AMY GOODMAN: This is Democracy Now!, democracynow.org, The War and Peace Report. I’m Amy Goodman.

President Trump is facing widespread criticism for his latest comments on the deadly white supremacist protest in Charlottesville, Virginia. Speaking at Trump Tower Tuesday, Trump said the violence was in part caused by what he called the “alt-left.”

We now bring you Part 2 of our conversation with Mark Bray, lecturer at Dartmouth College. His new book, Antifa: The Anti-Fascist Handbook.

In Part 1, Mark, we talked about the origins of antifa, but just for the beginning here, explain what antifa is.

MARK BRAY: Right.
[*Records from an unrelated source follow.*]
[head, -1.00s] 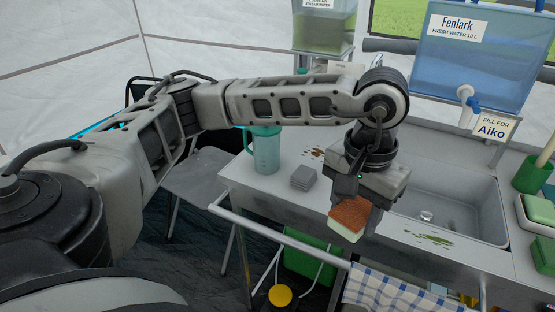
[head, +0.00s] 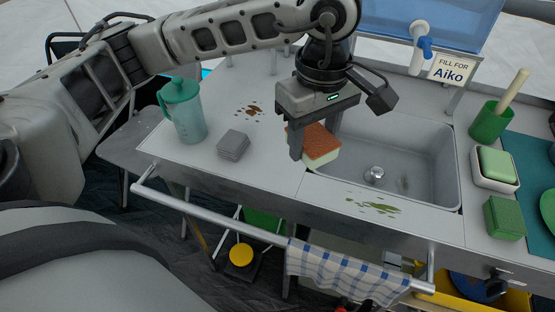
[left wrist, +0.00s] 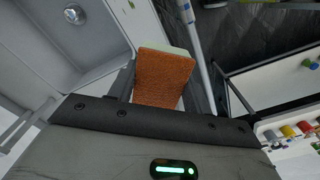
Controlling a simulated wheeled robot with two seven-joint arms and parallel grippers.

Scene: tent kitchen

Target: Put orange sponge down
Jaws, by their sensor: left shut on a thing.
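The orange sponge (head: 317,144) has an orange-brown scrubbing face and a pale body. My left gripper (head: 312,142) is shut on it, over the counter (head: 270,165) at the left edge of the sink. In the left wrist view the sponge (left wrist: 163,80) sits between the fingers, orange face toward the camera. I cannot tell whether its lower edge touches the counter. My right gripper is not in view.
The sink (head: 400,165) lies right of the sponge. A teal jug (head: 186,112), a grey stack (head: 233,145) and brown crumbs (head: 250,111) are on the left counter. A green smear (head: 374,206) marks the front. A checked towel (head: 345,272) hangs on the rail.

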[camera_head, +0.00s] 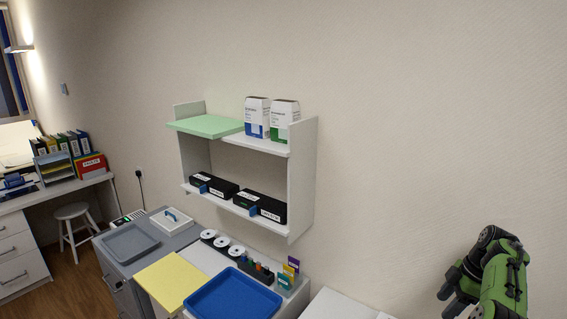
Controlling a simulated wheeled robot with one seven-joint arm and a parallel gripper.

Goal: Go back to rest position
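Part of my green and black arm (503,283) shows at the lower right corner, bent, with its upper joint in front of the bare wall. The arm runs out of the picture at the bottom edge. No part of the arm in view touches the furniture.
A wall shelf (303,180) holds white boxes (257,116) above and black boxes (259,206) below. Under it, a blue tray (233,297), a yellow board (172,283) and a grey tray (131,243) lie on cabinets. A stool (73,212) stands by the desk at left.

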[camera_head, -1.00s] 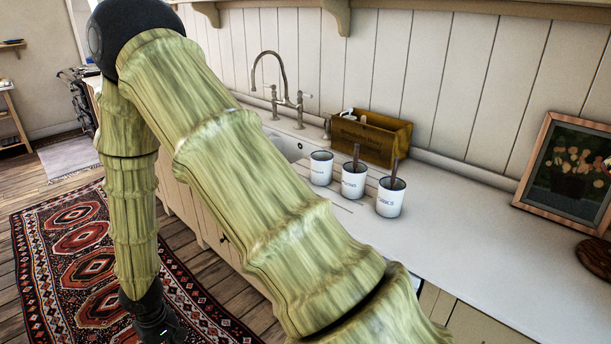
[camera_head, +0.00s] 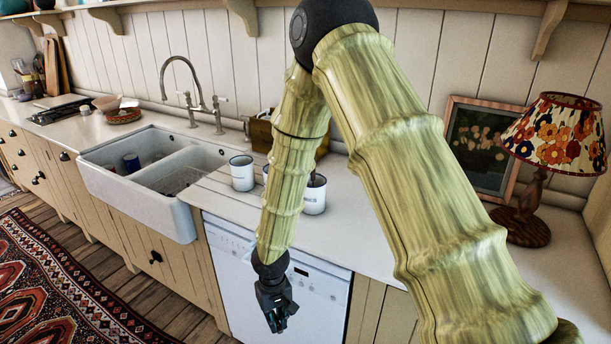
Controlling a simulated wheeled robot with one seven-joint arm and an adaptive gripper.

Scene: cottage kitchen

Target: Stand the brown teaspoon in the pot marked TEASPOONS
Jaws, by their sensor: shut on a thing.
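My gripper (camera_head: 278,322) hangs low in front of the white dishwasher, below the counter edge and apart from the pots. Its dark fingers are shut on a thing too small and dark to make out clearly; no teaspoon shows elsewhere. Three white pots with dark rims stand in a row on the counter. The left pot (camera_head: 241,174) shows no handle above its rim. The middle pot (camera_head: 265,172) is mostly hidden behind my arm. The right pot (camera_head: 314,196) is partly covered by my arm, with a dark handle at its mouth. The pot labels are too small to read.
A double white sink (camera_head: 140,205) with a tap (camera_head: 187,85) lies left of the pots. A wooden box (camera_head: 262,134) stands behind them. A picture frame (camera_head: 480,140) and a flowered lamp (camera_head: 553,135) stand at right. The dishwasher (camera_head: 235,285) is below the counter.

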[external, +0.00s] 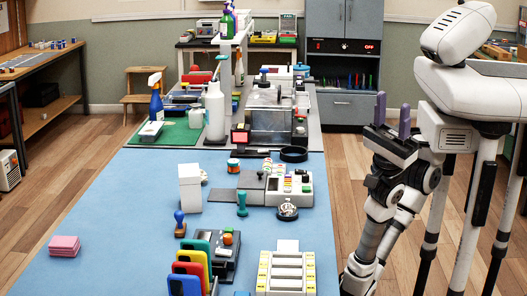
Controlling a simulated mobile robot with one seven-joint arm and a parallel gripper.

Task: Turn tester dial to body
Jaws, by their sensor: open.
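A light grey device with a small display and coloured buttons (292,187) sits on the blue table, right of its middle. A dark device with an orange and a green round knob (224,250) sits nearer the camera. I cannot tell which one is the tester, and any dial marking is too small to read. My gripper (392,116) is at the right, beyond the table's right edge, with its two purple-grey fingers pointing up. It is open, with nothing between the fingers, and well apart from both devices.
Several coloured upright holders (196,264) and a white rack (286,272) stand at the front. A white box (190,188), a blue stamp (179,222) and a teal stamp (242,204) stand near the devices. Pink pads (64,246) lie at the left, where the blue table (110,205) is mostly clear.

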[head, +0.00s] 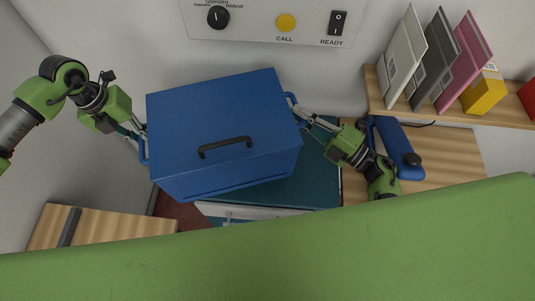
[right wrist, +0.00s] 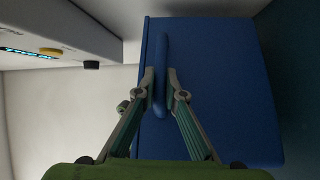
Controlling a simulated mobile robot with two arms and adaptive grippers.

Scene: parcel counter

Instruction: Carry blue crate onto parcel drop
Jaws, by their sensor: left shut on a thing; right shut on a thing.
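The blue crate (head: 215,115) has a closed lid with a dark handle and a blue grip on each side. My left gripper (head: 142,134) is shut on its left side grip. My right gripper (head: 300,112) is shut on its right side grip; in the right wrist view the right gripper's fingers (right wrist: 163,85) close on the blue grip bar of the crate (right wrist: 215,100). The crate is turned a little in the head view. Below it is a teal surface (head: 318,185), partly hidden, which may be the parcel drop. I cannot tell whether the crate touches it.
A wall panel (head: 255,20) with a knob, a yellow button and a switch is behind the crate. A wooden shelf (head: 450,112) at right carries binders and a yellow box (head: 485,92). A blue object (head: 400,150) lies near my right arm. A wooden surface (head: 115,225) is at lower left.

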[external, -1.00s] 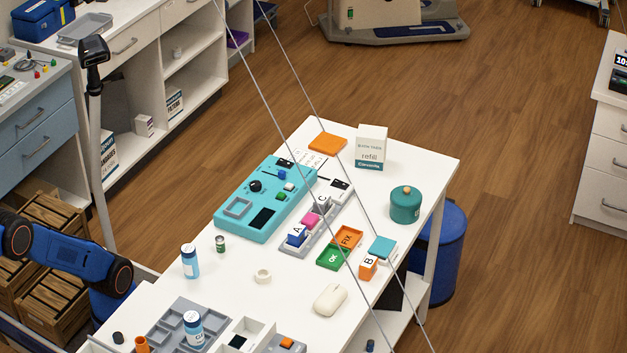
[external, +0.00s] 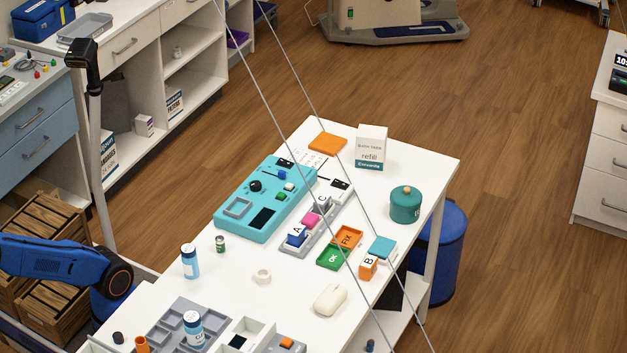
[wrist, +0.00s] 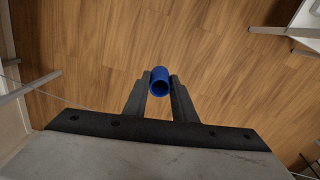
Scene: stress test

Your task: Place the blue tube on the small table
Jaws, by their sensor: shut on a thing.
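The blue tube (wrist: 160,82) is held between the two dark fingers of my gripper (wrist: 159,92) in the wrist view. Its open round end faces the camera, and brown wood floor lies behind it. My gripper is shut on the tube. In the external view only part of my blue arm shows at the left edge; the gripper and the tube are outside that picture. A white table (external: 222,283) stands in the middle of the external view, crowded with items. I cannot tell whether it is the small table.
The white table carries a teal panel (external: 232,222), a white refill box (external: 371,148), a teal jar (external: 405,206) and a mouse (external: 330,299). Thin cables cross in front of it. Wooden crates (external: 52,310) stand at left. A white furniture edge (wrist: 300,32) shows at the wrist view's upper right.

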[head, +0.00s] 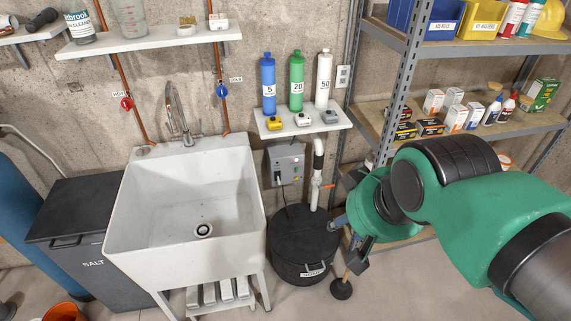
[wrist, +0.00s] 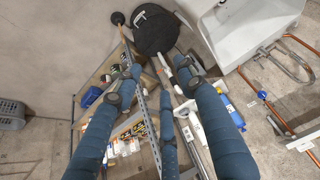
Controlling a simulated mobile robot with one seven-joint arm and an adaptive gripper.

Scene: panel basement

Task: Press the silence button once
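A grey control box (head: 285,163) is fixed to the concrete wall below the small bottle shelf, right of the sink. Small dark and coloured marks show on its front, too small to read, so I cannot tell which one is the silence button. A cable hangs from it toward the black lidded basin (head: 302,245). My gripper (head: 343,248) is to the right of and lower than the box, apart from it. Its fingers are spread and empty, as the wrist view also shows (wrist: 157,76). I cannot make out the box in the wrist view.
The white sink (head: 190,215) stands left of the box. A white pipe (head: 317,180) runs up just right of it. The shelf (head: 300,128) above carries several bottles. A plunger (head: 342,288) stands below my gripper, and metal shelving (head: 450,122) fills the right.
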So, antifa is a pan-left politics of social revolution applied to fighting the far right. It believes in using direct action rather than turning to the state or the police to stop the fascist advance. And it includes anarchists, communists, socialists, across the political spectrum, and really dates back decades. They’re people who are really not going to allow fascists and Nazis any room to organize. One of their main kind of slogans is “No platform for fascism.”

AMY GOODMAN: I want to read from The New York Times. They wrote, “[O]verall, far-right extremist plots have been far more deadly than far-left plots … in the past 25 years, according to a breakdown of two terrorism databases by … an analyst at the libertarian Cato Institute.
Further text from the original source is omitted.